Since then, it’s been hard for people to accept the loss of Pluto’s planethood — which makes sense, because we love our planets. Plus, NASA’s very expensive New Horizons mission to Pluto had just launched in 2006, and visiting a dwarf planet when you thought you were visiting a planet is akin to scientists declaring some other mountain the tallest partway through your Mount Everest ascent.

Two years ago, scientists including New Horizon’s principle investigator and Pluto evangelist Alan Stern proposed to basically make every round object smaller than a star a planet. That definition also doesn’t work, by the way, because there are plenty of objects that straddle the line between star and planet.

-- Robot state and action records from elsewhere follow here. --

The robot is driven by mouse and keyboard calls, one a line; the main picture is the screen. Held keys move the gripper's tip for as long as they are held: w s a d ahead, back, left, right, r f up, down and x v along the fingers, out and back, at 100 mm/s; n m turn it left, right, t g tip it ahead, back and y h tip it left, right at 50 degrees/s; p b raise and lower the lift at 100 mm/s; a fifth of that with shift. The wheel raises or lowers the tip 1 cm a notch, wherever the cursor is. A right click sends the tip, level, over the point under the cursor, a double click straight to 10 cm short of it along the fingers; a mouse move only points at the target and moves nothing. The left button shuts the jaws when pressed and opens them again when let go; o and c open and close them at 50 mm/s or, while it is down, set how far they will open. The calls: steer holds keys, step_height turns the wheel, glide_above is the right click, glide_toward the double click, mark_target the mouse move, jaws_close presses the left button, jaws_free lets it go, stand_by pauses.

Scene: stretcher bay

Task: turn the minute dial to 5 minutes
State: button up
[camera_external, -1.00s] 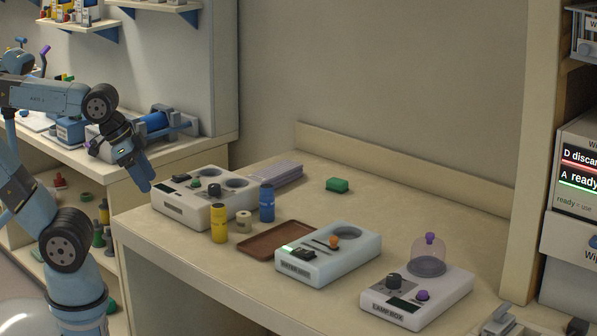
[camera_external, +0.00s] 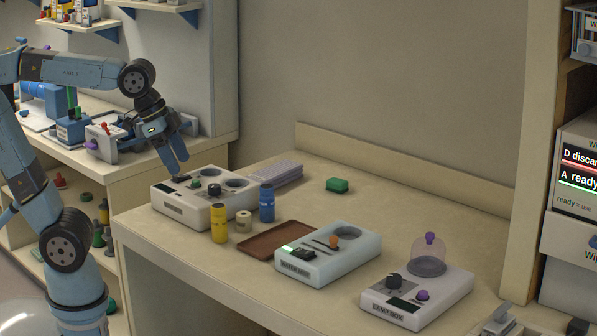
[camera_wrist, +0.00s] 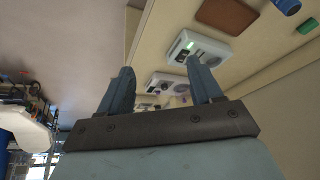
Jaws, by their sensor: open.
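Three boxes with controls stand on the bench. The lamp box (camera_external: 417,296) at the right has a black dial (camera_external: 394,281) beside a dark display and a purple knob (camera_external: 422,295). The left white box (camera_external: 187,212) also has a black knob (camera_external: 214,189) and a green button. No minute marks are legible, so I cannot tell which is the minute dial. My gripper (camera_external: 178,167) is open and empty, pointing down at the back left of the left box, apart from both black knobs. In the wrist view its fingers (camera_wrist: 160,80) are spread.
The water box (camera_external: 328,256) with an orange knob stands mid-bench, and a brown tray (camera_external: 275,241) lies left of it. A yellow bottle (camera_external: 219,223), a blue bottle (camera_external: 266,203) and a small beige cylinder (camera_external: 243,221) stand near the left box. A green block (camera_external: 337,185) lies behind.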

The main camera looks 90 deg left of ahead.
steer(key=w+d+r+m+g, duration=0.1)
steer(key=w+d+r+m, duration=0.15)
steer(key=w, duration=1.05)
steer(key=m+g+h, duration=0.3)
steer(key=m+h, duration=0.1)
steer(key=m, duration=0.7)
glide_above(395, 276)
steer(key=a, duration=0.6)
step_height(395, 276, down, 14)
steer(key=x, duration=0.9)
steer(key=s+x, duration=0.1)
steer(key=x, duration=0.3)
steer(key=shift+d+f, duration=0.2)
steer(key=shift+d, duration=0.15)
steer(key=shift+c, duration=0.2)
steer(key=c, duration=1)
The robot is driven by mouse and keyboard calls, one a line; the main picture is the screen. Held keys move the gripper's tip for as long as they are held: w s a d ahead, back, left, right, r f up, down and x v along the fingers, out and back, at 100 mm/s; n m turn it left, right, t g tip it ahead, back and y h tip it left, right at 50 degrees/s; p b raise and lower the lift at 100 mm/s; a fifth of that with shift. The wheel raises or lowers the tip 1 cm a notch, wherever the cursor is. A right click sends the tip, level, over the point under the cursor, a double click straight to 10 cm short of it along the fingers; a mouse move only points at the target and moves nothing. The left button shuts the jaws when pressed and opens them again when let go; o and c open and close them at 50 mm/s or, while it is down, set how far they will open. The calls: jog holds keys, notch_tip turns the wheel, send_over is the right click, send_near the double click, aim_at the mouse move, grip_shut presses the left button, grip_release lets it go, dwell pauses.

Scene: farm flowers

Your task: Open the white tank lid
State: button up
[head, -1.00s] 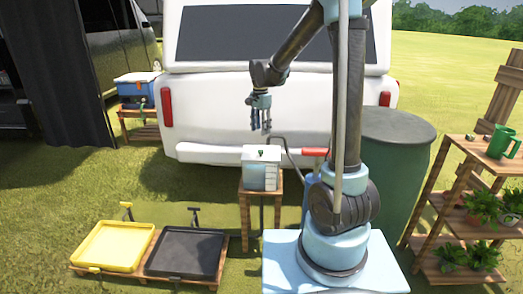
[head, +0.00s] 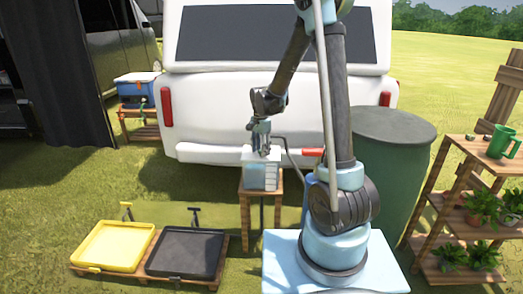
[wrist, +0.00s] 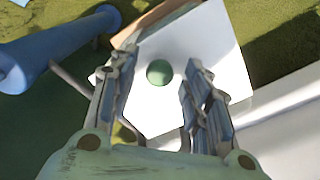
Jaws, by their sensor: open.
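The white tank (head: 262,172) stands on a small wooden stand, with a see-through front wall. Its white lid (wrist: 205,50) shows from above in the wrist view, with a round green knob (wrist: 159,72) on it. The lid looks closed. My gripper (head: 264,152) is just over the tank in the head view and hides most of the lid and the knob there. In the wrist view my gripper (wrist: 158,80) is open, pointing down, with one finger on each side of the knob. I cannot tell whether the fingers touch the lid.
A white vehicle (head: 240,110) is behind. Yellow (head: 112,246) and black (head: 186,253) trays lie at the lower left.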

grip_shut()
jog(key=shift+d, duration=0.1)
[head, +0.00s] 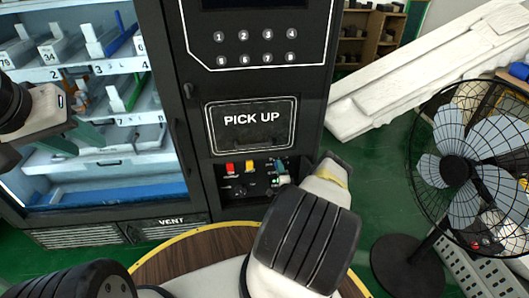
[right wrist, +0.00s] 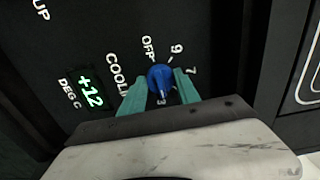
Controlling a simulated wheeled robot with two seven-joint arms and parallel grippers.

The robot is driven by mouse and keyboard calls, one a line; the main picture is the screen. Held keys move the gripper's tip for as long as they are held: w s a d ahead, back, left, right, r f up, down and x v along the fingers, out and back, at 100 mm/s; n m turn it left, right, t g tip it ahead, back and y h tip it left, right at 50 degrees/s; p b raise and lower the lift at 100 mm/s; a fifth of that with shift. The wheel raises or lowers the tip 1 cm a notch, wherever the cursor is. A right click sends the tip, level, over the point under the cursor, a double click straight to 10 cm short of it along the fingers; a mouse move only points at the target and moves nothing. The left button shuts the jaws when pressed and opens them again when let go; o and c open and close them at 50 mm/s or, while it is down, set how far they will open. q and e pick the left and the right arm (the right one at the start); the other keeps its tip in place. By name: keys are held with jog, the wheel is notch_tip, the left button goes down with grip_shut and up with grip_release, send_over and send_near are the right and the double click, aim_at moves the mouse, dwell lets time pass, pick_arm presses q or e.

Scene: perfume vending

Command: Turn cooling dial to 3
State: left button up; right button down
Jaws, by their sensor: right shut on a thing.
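The blue cooling dial (right wrist: 161,79) is on the black control panel in the right wrist view. In the head view, my right gripper (head: 283,179) is at the lower panel. My left gripper (head: 77,138) is open and empty before the glass cabinet.
A green display (right wrist: 90,95) reads +12 DEG C beside the dial. A red switch (head: 229,168) and an orange switch (head: 249,166) sit left of my right gripper. A round wooden table (head: 190,246) is in front, and a fan (head: 455,170) stands at the right.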

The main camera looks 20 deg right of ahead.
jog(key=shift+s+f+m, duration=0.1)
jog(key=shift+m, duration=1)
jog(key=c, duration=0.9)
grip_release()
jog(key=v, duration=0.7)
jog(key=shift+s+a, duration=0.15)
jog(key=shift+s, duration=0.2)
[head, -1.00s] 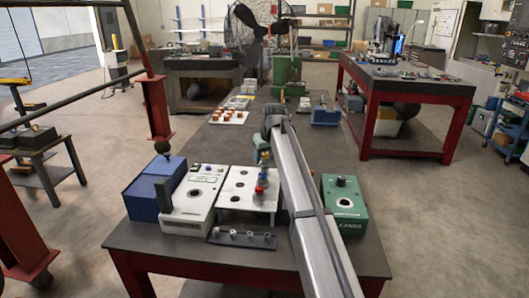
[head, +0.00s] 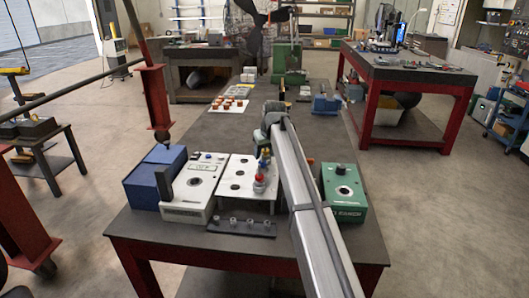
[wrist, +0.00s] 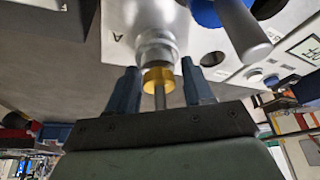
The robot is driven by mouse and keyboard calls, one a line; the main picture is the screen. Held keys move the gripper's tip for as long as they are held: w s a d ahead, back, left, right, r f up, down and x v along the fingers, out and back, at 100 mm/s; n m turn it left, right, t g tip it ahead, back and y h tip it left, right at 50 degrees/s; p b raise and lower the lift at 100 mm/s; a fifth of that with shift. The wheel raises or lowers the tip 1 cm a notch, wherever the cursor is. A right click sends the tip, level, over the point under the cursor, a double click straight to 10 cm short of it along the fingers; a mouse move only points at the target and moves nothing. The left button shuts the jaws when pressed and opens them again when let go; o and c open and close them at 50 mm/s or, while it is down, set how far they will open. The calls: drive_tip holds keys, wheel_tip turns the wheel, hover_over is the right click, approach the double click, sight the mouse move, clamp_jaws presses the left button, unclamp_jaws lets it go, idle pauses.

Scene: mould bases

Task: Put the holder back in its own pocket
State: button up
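The holder (wrist: 158,78) has a yellow ring, a wide silver flange beyond it and a thin grey shank towards my palm. In the wrist view it stands between the two fingers of my gripper (wrist: 161,72). The fingertips reach to the flange; whether they press on it I cannot tell. Its silver far end meets or overlaps the white plate marked A (wrist: 118,28), and its seat is hidden. The plate (head: 236,190) also shows in the head view, with round dark pockets. Another holder, with a blue ring (wrist: 205,12), stands close beside. In the head view my arm hides most of my gripper.
A white box (head: 190,196) and a blue box (head: 154,180) stand left, a green box (head: 343,192) right of my arm. A dark strip (head: 241,227) lies in front.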

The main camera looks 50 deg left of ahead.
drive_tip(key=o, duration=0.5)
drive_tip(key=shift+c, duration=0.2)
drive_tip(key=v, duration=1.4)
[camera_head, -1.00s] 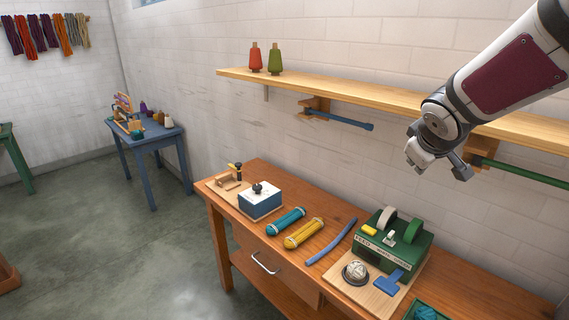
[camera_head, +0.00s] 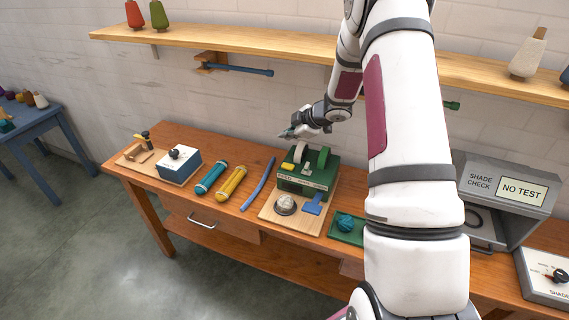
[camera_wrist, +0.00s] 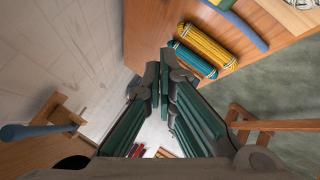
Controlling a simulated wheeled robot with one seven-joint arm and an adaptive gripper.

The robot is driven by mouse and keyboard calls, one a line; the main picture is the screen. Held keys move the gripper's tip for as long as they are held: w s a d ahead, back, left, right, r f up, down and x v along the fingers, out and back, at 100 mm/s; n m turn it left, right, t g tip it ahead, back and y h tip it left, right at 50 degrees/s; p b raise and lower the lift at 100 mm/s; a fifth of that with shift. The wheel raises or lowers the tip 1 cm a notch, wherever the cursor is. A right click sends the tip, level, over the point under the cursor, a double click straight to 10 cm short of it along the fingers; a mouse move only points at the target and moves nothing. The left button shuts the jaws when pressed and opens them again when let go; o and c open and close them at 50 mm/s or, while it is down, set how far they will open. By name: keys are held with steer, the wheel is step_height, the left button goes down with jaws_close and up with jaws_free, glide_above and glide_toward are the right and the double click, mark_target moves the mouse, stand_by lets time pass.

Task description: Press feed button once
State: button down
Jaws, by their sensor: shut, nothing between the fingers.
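The green feed machine (camera_head: 318,187) stands on a wooden board on the workbench. It has a pale label on its front, a small yellow block (camera_head: 288,167) at its top left, a white wheel (camera_head: 300,153) and a green wheel (camera_head: 323,157). In front are a pale ball in a dark round holder (camera_head: 285,204) and a blue paddle (camera_head: 313,204). I cannot tell for certain which part is the feed button. My gripper (camera_head: 287,134) is shut and empty, above and behind the machine, pointing left, touching nothing. Its fingers (camera_wrist: 165,62) also show in the wrist view.
Teal (camera_head: 211,178) and yellow (camera_head: 231,184) skeins and a blue rod (camera_head: 259,184) lie left of the machine. A green tray (camera_head: 342,237) with a teal ball and a grey shade-check box (camera_head: 520,219) stand right. A wall shelf (camera_head: 220,48) runs above the bench.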

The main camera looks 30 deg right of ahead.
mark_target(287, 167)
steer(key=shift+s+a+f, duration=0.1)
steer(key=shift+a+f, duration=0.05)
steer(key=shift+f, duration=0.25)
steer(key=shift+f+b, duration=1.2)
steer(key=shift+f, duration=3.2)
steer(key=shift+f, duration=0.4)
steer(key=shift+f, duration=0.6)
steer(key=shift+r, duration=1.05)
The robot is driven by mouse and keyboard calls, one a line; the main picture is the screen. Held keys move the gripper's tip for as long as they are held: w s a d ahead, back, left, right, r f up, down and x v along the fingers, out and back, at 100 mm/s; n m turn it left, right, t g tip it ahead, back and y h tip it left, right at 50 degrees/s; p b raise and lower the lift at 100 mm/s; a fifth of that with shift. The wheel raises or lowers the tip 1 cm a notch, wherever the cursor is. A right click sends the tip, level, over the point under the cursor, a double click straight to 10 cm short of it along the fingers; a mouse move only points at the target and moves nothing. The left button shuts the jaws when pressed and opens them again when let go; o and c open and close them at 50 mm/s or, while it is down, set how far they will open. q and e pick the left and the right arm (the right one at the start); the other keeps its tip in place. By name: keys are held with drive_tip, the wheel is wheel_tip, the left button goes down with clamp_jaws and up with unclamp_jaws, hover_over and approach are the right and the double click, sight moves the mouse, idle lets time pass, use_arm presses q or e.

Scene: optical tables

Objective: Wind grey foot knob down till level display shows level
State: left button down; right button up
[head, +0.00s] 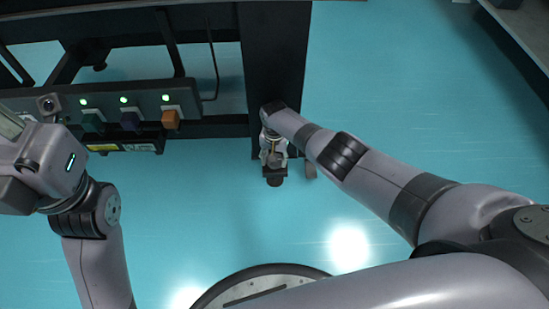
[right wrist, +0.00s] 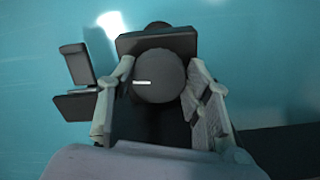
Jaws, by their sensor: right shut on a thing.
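The grey foot knob (right wrist: 160,76) is a round dark grey disc with a short white mark in the right wrist view. The fingers of my right gripper (right wrist: 163,92) are on both sides of it, shut on it. In the head view my right gripper (head: 273,150) reaches down at the near end of the black table frame (head: 272,60), and hides most of the knob. My left arm is at the left edge of the head view, and its fingertips cannot be made out. I cannot make out a level display reading.
A dark bar (head: 145,100) with green lights and green, purple and orange blocks runs along the frame at the left. A dark angled part (right wrist: 76,80) stands beside the left finger in the right wrist view. The teal floor (head: 420,90) is open to the right.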

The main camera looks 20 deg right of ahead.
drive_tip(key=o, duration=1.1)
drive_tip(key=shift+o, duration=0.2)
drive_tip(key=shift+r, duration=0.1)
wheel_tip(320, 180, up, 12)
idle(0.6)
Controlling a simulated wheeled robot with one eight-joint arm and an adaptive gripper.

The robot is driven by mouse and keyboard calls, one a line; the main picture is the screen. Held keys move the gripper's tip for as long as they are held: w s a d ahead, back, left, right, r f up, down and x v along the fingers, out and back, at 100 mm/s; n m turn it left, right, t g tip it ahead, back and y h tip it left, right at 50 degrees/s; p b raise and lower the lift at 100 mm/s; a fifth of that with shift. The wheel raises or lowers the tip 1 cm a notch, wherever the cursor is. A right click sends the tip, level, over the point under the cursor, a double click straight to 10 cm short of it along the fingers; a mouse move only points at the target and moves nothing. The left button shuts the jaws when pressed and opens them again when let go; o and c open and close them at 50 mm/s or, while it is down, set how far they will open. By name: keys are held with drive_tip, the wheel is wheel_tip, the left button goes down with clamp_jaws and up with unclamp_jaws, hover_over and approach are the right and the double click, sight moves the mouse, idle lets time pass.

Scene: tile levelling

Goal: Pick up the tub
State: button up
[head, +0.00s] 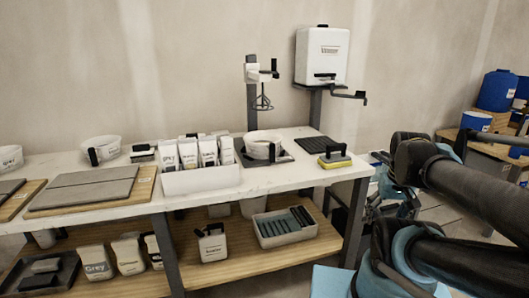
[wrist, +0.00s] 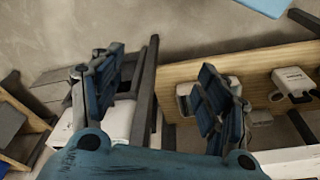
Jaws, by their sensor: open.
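White round tubs stand on the bench in the head view. One labelled tub (head: 10,158) is at the far left edge. Another tub (head: 101,149), with a black clip or handle in front, is behind the grey tiles. A third white tub (head: 262,143) sits on a dark base under the mixer stand. I cannot tell which one the task names. My gripper (wrist: 160,95) shows in the wrist view with its blue fingers wide apart and nothing held between them. None of the bench tubs can be made out clearly there. In the head view my arm is at the right, apart from the tubs.
Grey tiles (head: 85,190) lie on a board on the white bench (head: 285,179). A white bin (head: 200,182) holds several bags. A yellow-edged sponge float (head: 334,160) lies near the right end. The lower shelf (head: 230,275) holds bags and a tray (head: 285,228). Blue drums (head: 496,90) stand far right.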

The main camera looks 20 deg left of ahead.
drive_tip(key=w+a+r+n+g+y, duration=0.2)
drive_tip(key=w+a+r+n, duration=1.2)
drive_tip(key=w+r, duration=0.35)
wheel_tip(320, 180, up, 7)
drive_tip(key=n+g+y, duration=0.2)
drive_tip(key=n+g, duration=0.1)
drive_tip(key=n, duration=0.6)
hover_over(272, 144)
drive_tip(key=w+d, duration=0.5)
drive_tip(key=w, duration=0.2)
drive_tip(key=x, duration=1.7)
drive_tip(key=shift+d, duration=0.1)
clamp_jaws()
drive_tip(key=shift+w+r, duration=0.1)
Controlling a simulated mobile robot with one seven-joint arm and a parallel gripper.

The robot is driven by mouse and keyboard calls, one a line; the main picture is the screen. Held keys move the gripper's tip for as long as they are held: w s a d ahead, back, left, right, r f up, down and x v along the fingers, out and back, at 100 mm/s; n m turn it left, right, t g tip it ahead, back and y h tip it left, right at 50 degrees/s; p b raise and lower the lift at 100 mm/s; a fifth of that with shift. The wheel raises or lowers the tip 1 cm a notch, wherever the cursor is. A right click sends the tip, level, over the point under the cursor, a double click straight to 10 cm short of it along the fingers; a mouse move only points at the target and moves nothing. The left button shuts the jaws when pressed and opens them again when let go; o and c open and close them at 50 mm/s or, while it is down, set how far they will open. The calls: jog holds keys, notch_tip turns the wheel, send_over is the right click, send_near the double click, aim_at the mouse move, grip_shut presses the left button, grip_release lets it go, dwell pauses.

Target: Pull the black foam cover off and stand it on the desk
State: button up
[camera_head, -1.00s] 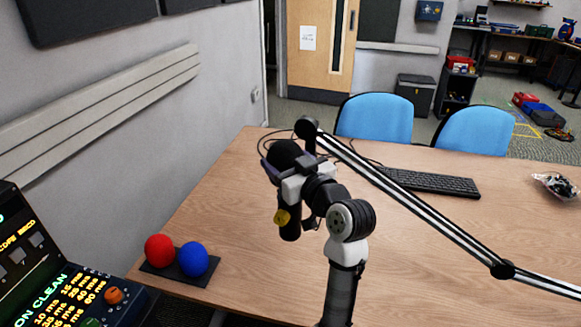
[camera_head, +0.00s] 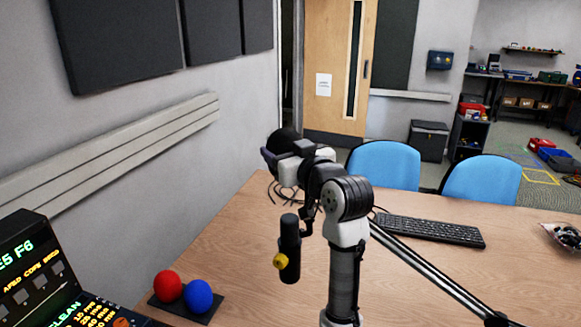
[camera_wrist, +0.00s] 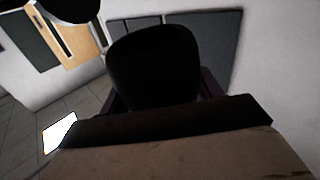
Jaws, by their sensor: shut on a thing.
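The black foam cover (camera_head: 284,138) is held up by my gripper (camera_head: 272,157), partly hidden behind it in the head view. In the wrist view the cover (camera_wrist: 160,65) is a large dark rounded shape between the fingers of my gripper (camera_wrist: 160,98). The dark microphone (camera_head: 289,240), with a yellow round part (camera_head: 281,262), stands below and apart from the cover, its top bare. The desk (camera_head: 245,245) is wooden, with bare surface left of the microphone.
A red ball-shaped cover (camera_head: 167,286) and a blue one (camera_head: 199,296) sit on a black base (camera_head: 213,309) at the desk's left. The striped microphone boom (camera_head: 430,277) crosses the right side. A keyboard (camera_head: 430,230) lies behind it. Blue chairs (camera_head: 385,165) stand at the far edge.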

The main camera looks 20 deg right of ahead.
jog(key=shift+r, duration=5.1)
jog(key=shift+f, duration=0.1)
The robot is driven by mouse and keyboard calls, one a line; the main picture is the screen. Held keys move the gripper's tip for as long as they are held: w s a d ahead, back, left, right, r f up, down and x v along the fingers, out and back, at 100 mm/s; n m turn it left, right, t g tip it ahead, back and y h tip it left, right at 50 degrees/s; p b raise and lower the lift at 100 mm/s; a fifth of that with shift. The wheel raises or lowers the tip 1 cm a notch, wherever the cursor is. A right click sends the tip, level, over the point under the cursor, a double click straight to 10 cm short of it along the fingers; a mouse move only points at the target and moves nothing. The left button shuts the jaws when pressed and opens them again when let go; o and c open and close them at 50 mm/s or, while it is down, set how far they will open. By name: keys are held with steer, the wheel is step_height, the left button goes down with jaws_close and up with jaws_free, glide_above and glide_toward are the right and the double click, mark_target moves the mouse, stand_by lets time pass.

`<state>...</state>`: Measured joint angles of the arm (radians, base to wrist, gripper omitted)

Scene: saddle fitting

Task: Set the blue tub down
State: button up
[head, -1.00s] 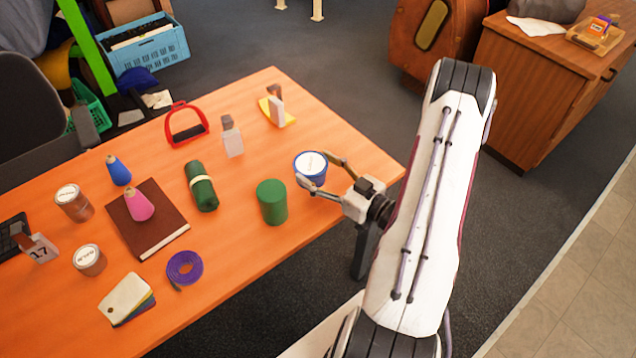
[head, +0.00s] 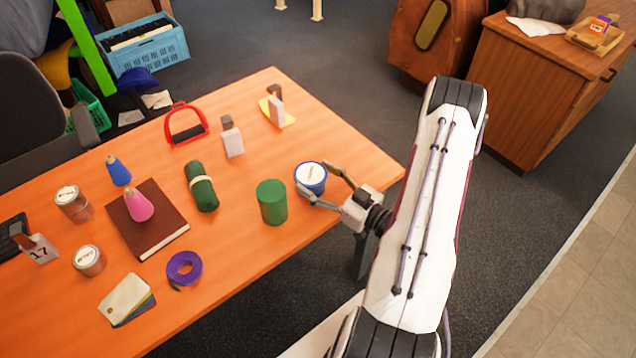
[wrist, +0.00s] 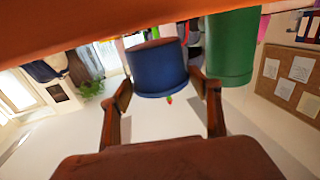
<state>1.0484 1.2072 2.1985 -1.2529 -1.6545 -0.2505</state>
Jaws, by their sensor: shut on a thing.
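The blue tub (head: 311,180) with a white lid stands upright near the table's right end. My gripper (head: 316,178) is shut on it from the right, one finger on each side. In the wrist view, which is upside down, the blue tub (wrist: 158,72) sits between the two fingertips of my gripper (wrist: 165,92). Its underside shows brownish there, and it seems a little clear of the table. I cannot tell the exact height of the gap.
A green cylinder (head: 271,202) stands close to the left of the tub. The orange table (head: 330,228) is bare in front of the tub.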

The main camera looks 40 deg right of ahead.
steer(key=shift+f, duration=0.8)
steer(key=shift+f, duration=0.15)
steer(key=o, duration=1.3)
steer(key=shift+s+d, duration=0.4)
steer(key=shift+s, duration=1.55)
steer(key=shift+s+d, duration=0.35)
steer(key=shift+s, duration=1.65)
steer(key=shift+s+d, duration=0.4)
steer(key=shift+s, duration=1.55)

This debate is not objective. Today, the word is most important to astrologers, nostalgic humans, and universities and agencies like NASA whose funding relies on the word’s definition. Neither Pluto nor the rest of the objects in the solar system nor the laws of physics have heard of Jim Bridenstine or NASA or Alan Stern or any humans, by the way.

Pluto, without a doubt, fits the ancient definition of planets. But as we learn more about planets, we’ve realised that it simply doesn’t belong in the same category as the other eight things we call “planet.” The problem isn’t with Pluto. The problem is that we assign far too much weight to the dated term, and language hasn’t evolved as fast as our understanding of the universe.

You will continue to see scientists, crackpots, and news articles debate Pluto’s planethood. But in actuality, it’s one of many large, round, and interesting icy masses beyond Neptune… and that’s it. Reality doesn’t satisfactorily fit into our semantic compartments.